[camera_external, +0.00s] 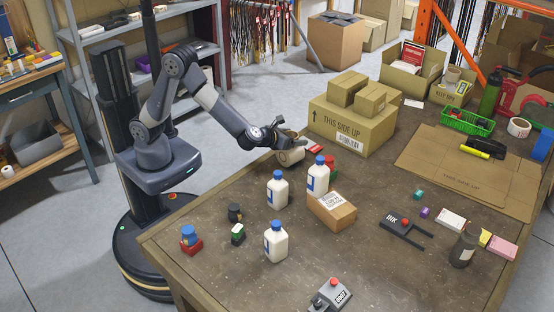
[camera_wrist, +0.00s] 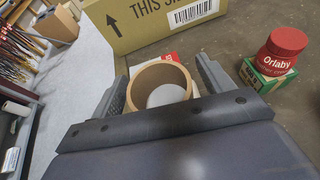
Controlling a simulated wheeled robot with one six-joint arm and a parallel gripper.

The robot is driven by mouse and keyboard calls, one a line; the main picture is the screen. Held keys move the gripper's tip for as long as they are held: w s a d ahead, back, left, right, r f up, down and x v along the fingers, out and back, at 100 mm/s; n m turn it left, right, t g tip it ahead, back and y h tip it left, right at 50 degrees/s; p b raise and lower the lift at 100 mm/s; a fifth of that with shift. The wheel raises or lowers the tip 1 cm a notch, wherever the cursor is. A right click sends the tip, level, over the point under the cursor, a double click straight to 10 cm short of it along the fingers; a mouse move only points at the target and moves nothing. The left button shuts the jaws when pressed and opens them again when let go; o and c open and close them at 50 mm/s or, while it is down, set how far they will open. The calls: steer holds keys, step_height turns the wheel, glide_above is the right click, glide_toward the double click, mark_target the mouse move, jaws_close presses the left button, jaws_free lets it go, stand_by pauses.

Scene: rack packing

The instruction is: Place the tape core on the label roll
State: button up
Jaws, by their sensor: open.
##############################
WHAT TO DO
Show, from the material above, each line that includes the string "button".

SOLVED EXERCISE
The robot is driven by mouse and keyboard calls, one a line; the main picture is the screen. Held keys move the gripper's tip for as long as they are held: w s a d ahead, back, left, right, r f up, down and x v along the fingers, out and back, at 100 mm/s; n m turn it left, right, t g tip it ahead, back and y h tip it left, right at 50 degrees/s; p b raise and lower the lift at 100 mm/s; a fifth of that with shift. The wheel raises or lowers the tip 1 cm a notch, wherever the cursor is. A right click sends the tip, level, over the point under the cursor, a double click straight to 10 cm short of it along the fingers; a mouse move only points at the target and moves nothing. The left button shuts the jaws when pressed and opens them again when let go; o and c open and close them at 50 mm/s or, while it is down, set how far they will open. The calls: steer holds keys, step_height turns the wheel, glide_above is the right click, glide_toward the double click, mark_target the mouse move, jaws_close presses the left button, jaws_free lets it go, stand_by pauses.
State: button up

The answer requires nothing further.